▶ [Short task] Give back exactly the lines that run from the line containing "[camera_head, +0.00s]" through the end of the listing below. Leave out every other line.

▶ [Data segment]

****

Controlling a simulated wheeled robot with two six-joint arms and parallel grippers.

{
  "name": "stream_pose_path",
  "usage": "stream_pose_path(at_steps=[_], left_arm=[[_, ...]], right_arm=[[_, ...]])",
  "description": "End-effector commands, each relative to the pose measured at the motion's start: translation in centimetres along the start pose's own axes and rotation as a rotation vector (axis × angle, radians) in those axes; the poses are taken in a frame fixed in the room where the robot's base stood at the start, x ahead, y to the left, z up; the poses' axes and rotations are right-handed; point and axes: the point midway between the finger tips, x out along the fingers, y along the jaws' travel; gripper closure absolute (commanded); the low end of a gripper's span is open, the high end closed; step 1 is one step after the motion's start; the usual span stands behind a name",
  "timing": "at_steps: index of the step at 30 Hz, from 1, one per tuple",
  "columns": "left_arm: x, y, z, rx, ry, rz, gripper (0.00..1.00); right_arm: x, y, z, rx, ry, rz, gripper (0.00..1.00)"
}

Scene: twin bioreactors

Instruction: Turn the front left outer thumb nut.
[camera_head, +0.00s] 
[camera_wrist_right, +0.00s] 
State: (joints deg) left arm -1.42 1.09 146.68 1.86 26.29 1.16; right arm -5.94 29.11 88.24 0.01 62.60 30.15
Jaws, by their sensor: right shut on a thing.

****

▶ [Solution]
[camera_head, +0.00s] 
[camera_wrist_right, +0.00s] 
State: (joints deg) left arm -1.42 1.09 146.68 1.86 26.29 1.16; right arm -5.94 29.11 88.24 0.01 62.60 30.15
Jaws, by their sensor: right shut on a thing.

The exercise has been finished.